Well yesterday, when my husband was home I took the time to try this work. I went into the experience with fear so it only makes sense that I saw, what I saw. I sat down in my room; I got comfortable and began to look in the mirror. After several minutes passed my eyes began to water (which still makes sense to me, since I was still blinking like normal.) Then I saw my face change, it was a face of what I can only assume I demon would look like. It had bumps all over its red skin, it was just darkness. After I saw this face I got a terrible headache. It was at this point that is discounted the work. Everything I had feared about the experience is what I saw.
I don’t know if I saw what I saw because of the fear or if there was a reason. For me this is how I took it….

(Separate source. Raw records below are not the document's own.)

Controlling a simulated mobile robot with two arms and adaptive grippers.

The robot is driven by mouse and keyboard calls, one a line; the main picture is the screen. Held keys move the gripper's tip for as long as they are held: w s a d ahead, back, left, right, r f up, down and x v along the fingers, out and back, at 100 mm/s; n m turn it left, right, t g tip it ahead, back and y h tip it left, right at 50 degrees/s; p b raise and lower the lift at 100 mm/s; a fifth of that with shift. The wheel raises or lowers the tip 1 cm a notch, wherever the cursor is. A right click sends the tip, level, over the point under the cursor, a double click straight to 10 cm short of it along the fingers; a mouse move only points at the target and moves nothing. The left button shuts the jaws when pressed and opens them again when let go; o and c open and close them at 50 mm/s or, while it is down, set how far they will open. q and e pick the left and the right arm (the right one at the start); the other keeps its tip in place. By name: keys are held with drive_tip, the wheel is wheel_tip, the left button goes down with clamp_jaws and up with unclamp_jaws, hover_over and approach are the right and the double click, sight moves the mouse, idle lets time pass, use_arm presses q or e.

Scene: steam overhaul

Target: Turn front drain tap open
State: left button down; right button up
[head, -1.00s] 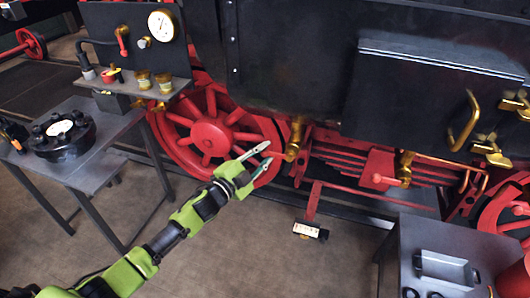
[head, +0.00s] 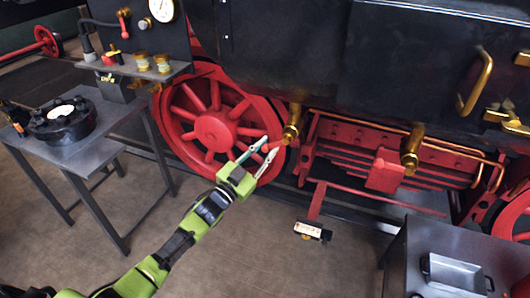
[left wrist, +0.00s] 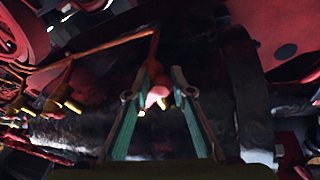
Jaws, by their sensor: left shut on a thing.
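A brass drain tap (head: 291,122) hangs under the black engine body, right of the red spoked wheel. The lever's joint with the tap is hard to see in the dark. A second brass tap (head: 412,150) hangs farther right. My right gripper is not in view.
A grey table (head: 95,150) with a black round part (head: 62,128) stands at the left. A grey cabinet (head: 400,262) with a metal tray (head: 455,272) stands at lower right. Floor is clear between.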

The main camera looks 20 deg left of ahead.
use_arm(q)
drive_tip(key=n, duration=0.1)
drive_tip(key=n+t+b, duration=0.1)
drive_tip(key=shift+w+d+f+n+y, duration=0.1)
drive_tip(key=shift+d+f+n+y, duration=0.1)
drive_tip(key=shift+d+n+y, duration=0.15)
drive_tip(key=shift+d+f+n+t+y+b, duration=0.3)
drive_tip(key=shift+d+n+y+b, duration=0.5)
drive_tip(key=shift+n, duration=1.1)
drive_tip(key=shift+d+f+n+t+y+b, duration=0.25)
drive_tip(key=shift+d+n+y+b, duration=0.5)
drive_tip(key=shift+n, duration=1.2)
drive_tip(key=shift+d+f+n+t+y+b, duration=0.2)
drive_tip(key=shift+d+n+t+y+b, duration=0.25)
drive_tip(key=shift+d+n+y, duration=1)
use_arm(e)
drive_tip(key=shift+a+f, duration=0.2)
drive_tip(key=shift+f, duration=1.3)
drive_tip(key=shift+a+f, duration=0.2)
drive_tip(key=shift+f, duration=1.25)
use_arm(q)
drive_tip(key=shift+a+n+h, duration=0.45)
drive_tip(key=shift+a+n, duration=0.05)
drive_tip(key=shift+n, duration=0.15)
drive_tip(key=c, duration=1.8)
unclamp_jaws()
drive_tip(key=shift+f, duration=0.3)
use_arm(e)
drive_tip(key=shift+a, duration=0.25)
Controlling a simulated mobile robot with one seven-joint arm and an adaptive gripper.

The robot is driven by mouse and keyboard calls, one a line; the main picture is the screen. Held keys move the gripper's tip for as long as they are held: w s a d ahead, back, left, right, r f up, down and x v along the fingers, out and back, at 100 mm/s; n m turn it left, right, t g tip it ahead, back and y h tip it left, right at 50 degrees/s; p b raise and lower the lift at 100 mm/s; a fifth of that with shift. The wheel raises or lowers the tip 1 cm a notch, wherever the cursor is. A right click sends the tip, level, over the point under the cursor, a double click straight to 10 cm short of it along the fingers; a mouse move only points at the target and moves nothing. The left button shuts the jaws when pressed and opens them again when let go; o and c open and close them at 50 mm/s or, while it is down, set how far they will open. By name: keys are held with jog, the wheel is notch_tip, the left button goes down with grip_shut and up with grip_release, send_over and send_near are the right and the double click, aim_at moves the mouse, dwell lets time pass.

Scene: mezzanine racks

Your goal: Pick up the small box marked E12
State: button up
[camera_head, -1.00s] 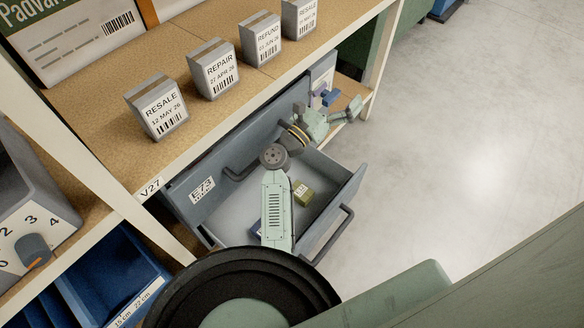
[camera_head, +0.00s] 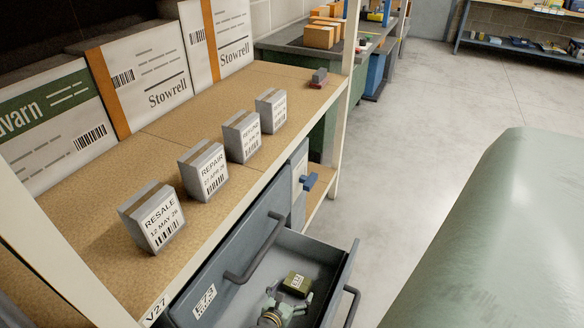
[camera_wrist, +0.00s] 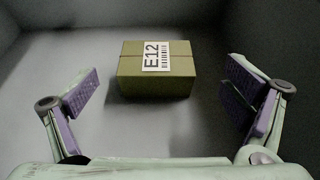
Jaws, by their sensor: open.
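The small olive-green box marked E12 (camera_wrist: 155,82) sits on the grey drawer floor in the wrist view, its white label facing up. It also shows in the head view (camera_head: 296,284), inside the open drawer (camera_head: 347,268). My gripper (camera_wrist: 165,98) is open, with its purple-padded fingers apart on the left and right of the box. Neither finger touches the box. In the head view my gripper (camera_head: 285,303) is inside the drawer, close to the near side of the box and partly cut off by the bottom edge.
The drawer has a front with a dark handle (camera_head: 350,305). Several grey labelled boxes, such as one marked REPAIR (camera_head: 203,170), stand on the shelf (camera_head: 100,225) above. Clear floor lies to the right.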

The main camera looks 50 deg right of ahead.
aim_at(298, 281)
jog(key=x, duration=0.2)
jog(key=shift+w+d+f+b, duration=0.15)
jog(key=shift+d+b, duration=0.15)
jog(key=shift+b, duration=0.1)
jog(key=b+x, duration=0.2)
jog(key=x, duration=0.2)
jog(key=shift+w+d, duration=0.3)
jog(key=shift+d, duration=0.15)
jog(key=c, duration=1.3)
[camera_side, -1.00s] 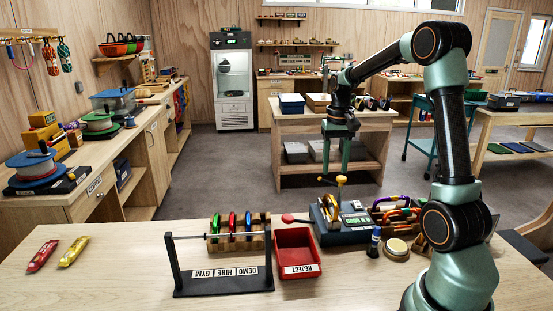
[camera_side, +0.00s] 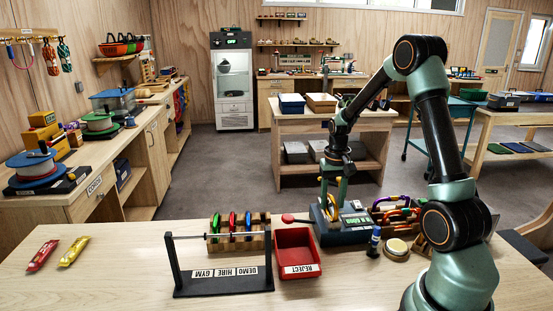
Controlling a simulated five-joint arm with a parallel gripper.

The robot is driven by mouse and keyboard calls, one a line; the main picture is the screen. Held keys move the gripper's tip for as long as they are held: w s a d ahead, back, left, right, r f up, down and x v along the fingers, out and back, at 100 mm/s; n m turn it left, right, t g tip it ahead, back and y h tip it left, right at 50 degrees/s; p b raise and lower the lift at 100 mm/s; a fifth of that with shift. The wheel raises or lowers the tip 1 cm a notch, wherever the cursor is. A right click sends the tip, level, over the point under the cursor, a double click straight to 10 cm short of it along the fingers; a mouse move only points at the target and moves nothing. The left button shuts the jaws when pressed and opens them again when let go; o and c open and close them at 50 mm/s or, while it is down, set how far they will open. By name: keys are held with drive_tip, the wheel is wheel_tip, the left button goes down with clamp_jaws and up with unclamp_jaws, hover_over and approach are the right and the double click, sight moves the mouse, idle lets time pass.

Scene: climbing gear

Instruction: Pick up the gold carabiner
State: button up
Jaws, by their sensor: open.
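The gold carabiner (camera_side: 333,208) is at the left part of a blue-grey device with a small green display (camera_side: 352,220). It is small in the picture and partly covered by my fingers. My gripper (camera_side: 334,200) points straight down over it, open, with one finger on each side of the gold shape. I cannot tell whether the fingers touch it.
The table's front left is largely clear.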

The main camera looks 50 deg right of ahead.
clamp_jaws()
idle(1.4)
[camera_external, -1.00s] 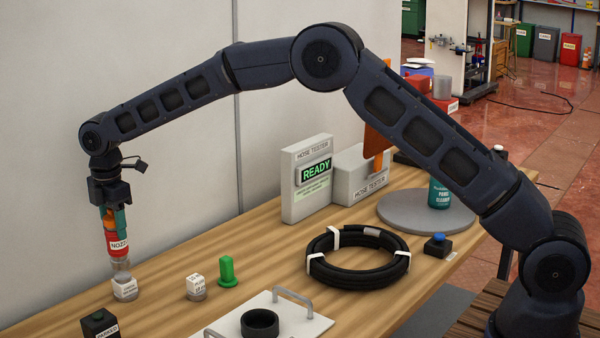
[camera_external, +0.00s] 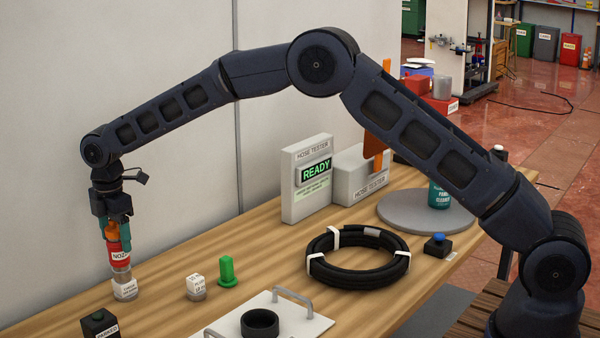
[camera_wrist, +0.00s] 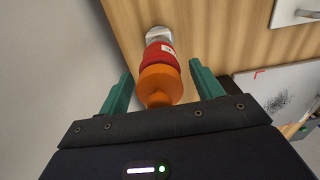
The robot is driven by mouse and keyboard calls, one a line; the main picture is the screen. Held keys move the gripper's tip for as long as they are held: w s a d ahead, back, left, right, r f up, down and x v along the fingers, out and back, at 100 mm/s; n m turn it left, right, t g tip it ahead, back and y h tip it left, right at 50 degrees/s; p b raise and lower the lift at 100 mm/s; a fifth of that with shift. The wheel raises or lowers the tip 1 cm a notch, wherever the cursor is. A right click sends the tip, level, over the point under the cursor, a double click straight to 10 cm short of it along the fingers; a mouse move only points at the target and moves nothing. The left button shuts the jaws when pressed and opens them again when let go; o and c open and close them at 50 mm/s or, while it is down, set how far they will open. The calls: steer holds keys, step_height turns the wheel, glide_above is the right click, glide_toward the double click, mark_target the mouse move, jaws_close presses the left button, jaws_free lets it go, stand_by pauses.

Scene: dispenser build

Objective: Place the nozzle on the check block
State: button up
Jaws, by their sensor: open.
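The nozzle (camera_external: 119,253) is a red cylinder with a "NOZZ" label, an orange upper part and a clear-grey lower end. It stands about upright on a small white labelled block (camera_external: 125,291), which looks like the check block; the label is too small to read. The nozzle's lower end appears to touch the block's top. My gripper (camera_external: 118,236) is open around the nozzle's orange part. In the wrist view, the nozzle (camera_wrist: 158,58) lies between the teal fingers, with a gap on each side. Its lower end and the block are hard to separate there.
A second white labelled block (camera_external: 196,287) and a green peg (camera_external: 227,272) stand to the right. A black block (camera_external: 100,324) is in front. A white plate (camera_external: 290,325) with handles, a black hose coil (camera_external: 335,277) and the hose tester (camera_external: 302,205), showing "READY", are further right.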

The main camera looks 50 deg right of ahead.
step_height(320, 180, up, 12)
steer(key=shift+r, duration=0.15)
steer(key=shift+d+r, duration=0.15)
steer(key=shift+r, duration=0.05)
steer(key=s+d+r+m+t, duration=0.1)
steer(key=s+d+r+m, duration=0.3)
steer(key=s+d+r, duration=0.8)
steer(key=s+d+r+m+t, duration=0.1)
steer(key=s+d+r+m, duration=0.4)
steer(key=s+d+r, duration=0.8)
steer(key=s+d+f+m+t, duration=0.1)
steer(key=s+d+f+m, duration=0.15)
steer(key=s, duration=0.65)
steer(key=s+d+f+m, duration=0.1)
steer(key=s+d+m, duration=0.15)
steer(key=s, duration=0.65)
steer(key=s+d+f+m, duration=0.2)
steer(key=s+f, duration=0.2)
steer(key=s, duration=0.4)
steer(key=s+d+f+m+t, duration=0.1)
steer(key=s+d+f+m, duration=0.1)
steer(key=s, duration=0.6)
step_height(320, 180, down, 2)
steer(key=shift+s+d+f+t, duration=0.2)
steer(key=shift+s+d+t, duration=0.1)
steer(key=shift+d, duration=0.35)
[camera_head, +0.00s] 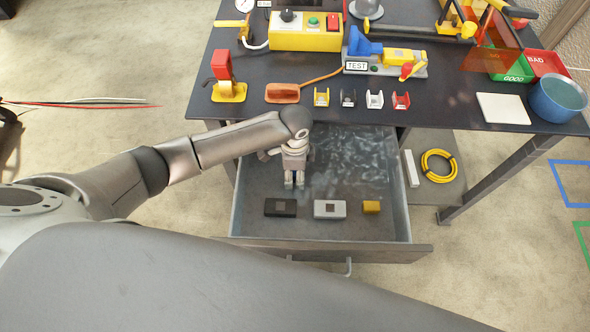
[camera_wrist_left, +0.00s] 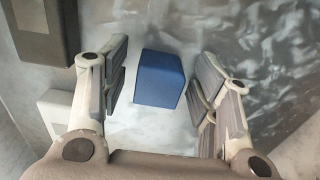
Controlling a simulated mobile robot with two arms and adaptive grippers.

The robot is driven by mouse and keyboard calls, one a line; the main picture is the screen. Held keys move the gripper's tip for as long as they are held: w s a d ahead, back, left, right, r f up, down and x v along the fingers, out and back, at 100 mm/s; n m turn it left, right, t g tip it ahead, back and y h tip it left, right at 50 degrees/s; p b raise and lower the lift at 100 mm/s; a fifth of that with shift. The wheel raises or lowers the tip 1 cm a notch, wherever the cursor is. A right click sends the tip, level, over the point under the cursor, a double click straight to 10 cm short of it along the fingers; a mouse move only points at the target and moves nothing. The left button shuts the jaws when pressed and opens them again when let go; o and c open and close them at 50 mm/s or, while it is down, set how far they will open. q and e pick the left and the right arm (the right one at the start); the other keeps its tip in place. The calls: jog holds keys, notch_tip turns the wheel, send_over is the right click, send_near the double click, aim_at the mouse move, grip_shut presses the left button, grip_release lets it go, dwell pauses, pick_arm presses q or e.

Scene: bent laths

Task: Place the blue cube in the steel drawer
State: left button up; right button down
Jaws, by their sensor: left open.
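The steel drawer (camera_head: 375,222) is pulled out below the table. My left gripper (camera_head: 294,186) reaches down into it, towards the left of its middle. The blue cube (camera_wrist_left: 160,79) shows in the left wrist view, on the drawer's grey metal floor (camera_wrist_left: 222,30). It lies between the two spread fingertips of my left gripper (camera_wrist_left: 157,88), with a gap on each side. The gripper is open and empty. In the head view the cube is not visible. My right gripper is not in view.
The table (camera_head: 440,116) overhangs the drawer's back. A yellow cable coil (camera_head: 439,166) lies on a shelf to the right.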

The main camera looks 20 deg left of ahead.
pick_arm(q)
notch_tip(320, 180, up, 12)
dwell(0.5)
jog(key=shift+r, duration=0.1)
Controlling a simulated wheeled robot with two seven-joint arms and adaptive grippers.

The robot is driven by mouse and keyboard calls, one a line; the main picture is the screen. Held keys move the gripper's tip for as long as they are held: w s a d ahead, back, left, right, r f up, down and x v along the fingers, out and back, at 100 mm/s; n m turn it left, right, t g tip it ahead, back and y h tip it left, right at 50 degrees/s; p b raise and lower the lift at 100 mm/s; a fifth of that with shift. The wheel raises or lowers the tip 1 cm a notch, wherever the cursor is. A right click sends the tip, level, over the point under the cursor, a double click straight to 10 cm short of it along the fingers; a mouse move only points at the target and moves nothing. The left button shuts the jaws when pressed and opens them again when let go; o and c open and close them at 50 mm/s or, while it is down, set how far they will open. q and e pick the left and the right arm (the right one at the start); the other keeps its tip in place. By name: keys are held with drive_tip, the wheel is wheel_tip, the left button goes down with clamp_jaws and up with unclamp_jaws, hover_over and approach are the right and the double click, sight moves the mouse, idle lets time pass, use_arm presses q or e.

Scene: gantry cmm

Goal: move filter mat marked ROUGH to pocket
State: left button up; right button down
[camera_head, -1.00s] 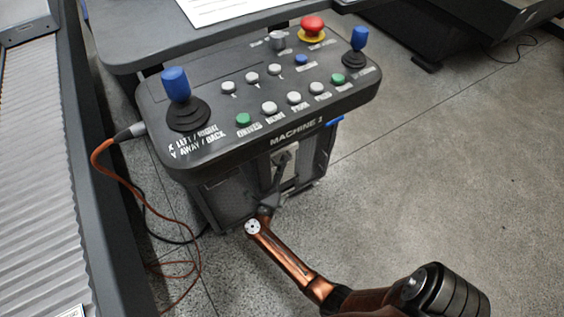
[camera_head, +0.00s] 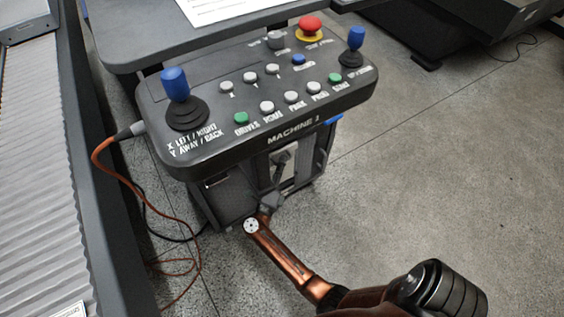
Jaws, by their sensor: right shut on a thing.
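No filter mat, ROUGH marking or pocket shows in the head view. My right arm reaches up from the bottom right, and my right gripper (camera_head: 280,158) is at the front of the control console (camera_head: 215,155), below the MACHINE 1 label. The gripper is small and dark here. It is shut on something in front of a pale plate, but I cannot make out what. My left gripper is not in view.
The console carries a left blue joystick (camera_head: 176,88), a right blue joystick (camera_head: 355,40), a red stop button (camera_head: 310,24) and several push buttons. An orange cable (camera_head: 110,175) runs down its left side. A ribbed grey surface (camera_head: 40,150) lies left. Floor (camera_head: 450,170) is clear at right.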

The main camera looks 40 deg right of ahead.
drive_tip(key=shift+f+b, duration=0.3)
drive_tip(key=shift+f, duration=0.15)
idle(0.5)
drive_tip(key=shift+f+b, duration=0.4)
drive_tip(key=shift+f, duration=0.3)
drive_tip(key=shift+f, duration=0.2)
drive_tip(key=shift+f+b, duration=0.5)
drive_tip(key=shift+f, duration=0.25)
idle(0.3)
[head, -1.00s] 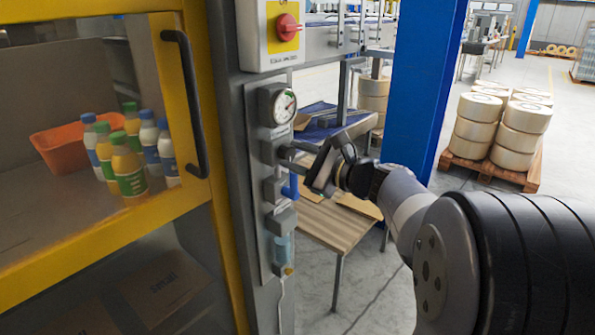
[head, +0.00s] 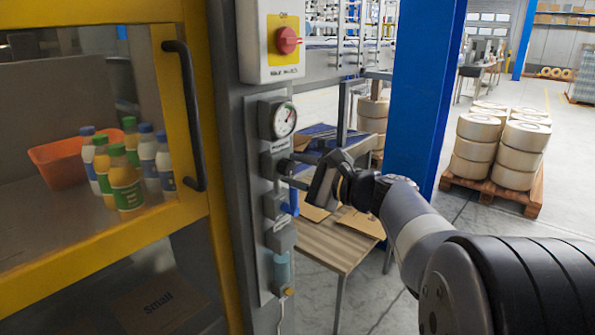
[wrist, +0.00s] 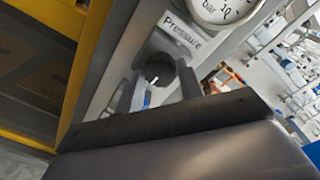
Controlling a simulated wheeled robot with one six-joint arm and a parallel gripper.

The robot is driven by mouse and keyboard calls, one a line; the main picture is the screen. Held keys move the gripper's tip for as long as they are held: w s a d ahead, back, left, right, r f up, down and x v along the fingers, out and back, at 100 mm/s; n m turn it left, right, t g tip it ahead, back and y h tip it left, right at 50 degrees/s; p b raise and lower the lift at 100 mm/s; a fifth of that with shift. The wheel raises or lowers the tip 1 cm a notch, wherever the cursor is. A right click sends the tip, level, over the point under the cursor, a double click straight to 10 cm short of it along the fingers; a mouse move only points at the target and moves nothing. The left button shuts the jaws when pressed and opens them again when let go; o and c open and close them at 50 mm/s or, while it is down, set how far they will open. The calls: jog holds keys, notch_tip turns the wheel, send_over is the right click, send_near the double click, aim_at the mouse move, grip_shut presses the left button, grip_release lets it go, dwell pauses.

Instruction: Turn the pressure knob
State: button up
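The pressure knob (head: 284,167) is a small dark round knob on a grey block below the pressure gauge (head: 284,119). In the wrist view the dark knob (wrist: 159,72) sits under the "Pressure" label (wrist: 182,31), with the gauge (wrist: 222,7) above it. My gripper (head: 296,171) faces the panel from the right. Its two fingers are apart, one on each side of the knob in the wrist view (wrist: 158,86). I see no clear contact between the fingers and the knob. The gauge needle is too small to read.
A blue lever (head: 291,199) and a filter bowl (head: 282,268) are just below the knob. A red rotary switch (head: 287,40) is above. The yellow-framed door with a black handle (head: 187,115) is to the left. A wooden table (head: 335,242) and blue post (head: 425,95) stand behind my arm.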

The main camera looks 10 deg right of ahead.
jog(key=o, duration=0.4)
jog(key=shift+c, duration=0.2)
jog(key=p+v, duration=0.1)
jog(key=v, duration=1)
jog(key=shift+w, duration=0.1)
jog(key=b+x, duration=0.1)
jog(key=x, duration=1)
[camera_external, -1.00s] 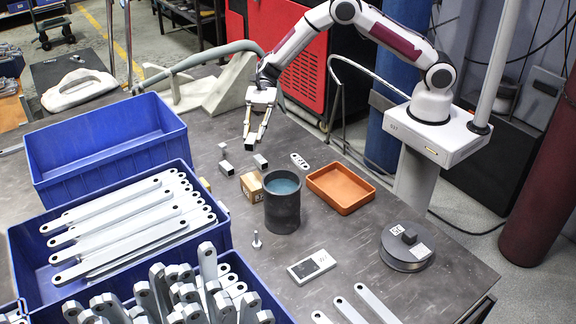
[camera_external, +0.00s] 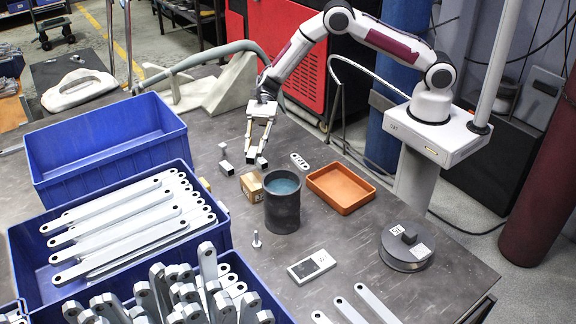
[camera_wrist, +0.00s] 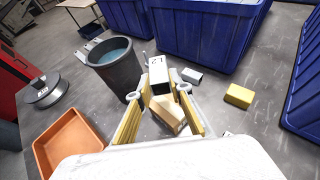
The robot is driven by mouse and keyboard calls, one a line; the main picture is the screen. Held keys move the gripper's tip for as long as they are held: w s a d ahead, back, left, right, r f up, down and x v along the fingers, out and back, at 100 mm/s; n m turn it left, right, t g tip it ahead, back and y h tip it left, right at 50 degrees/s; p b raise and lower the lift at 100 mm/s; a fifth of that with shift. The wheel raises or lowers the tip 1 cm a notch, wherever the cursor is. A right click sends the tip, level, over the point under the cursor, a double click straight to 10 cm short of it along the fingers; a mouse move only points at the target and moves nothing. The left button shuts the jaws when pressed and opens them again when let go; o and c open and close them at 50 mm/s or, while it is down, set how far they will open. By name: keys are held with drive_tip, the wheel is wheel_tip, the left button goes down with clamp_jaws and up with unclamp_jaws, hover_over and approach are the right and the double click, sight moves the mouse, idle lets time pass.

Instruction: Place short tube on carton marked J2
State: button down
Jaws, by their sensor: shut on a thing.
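A short square tube (camera_wrist: 160,76) sits between my fingertips, pale on top with dark characters and a dark open end towards the wrist camera. My gripper (camera_wrist: 163,87) is shut on it. In the external view my gripper (camera_external: 256,158) points down just behind the carton. The tan carton (camera_external: 252,187) stands beside the dark bucket. In the wrist view the carton (camera_wrist: 168,112) shows below the tube, partly covered by it and the fingers. Its J2 mark is not legible. I cannot tell whether tube and carton touch.
The dark bucket (camera_external: 282,212) stands right of the carton, with an orange tray (camera_external: 341,207) further right. Another short tube (camera_external: 226,168) lies left of the gripper. A yellow block (camera_wrist: 238,96) and blue crates (camera_external: 70,185) bound the left side. Bare table lies behind the tray.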

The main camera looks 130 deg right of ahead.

From all my past life work I know that there was a time when I gave into the darkness. It was easy and I wanted revenge so badly that the cost did not matter. For this I am forever linked to the darkness, it lives inside of me. It is not who I am but it is a part of me. I do not accept these parts of myself, I hide from it. It wants to be free, but I only try harder to lock it away. The reason I saw this face first and so quickly is because it is the part of myself that I need to accept. It is not who I am but it was who I was once. And for this running from it only means I’m running from myself. I need to accept all parts of myself, negative and positive because all of these things make me who I am. We cannot have light without dark. Once I accept this darkness as my own, I will have no reason to be fearful. I will have control over my life and over my actions. Something that I must understand is just because we have a darker side to our soul doesn’t make us a bad person. In fact, it simply makes us human. I am a work in progress; I am getting where I need to be and where I am meant to be.
Owning our darkness is one of the bravest things we can do for ourselves.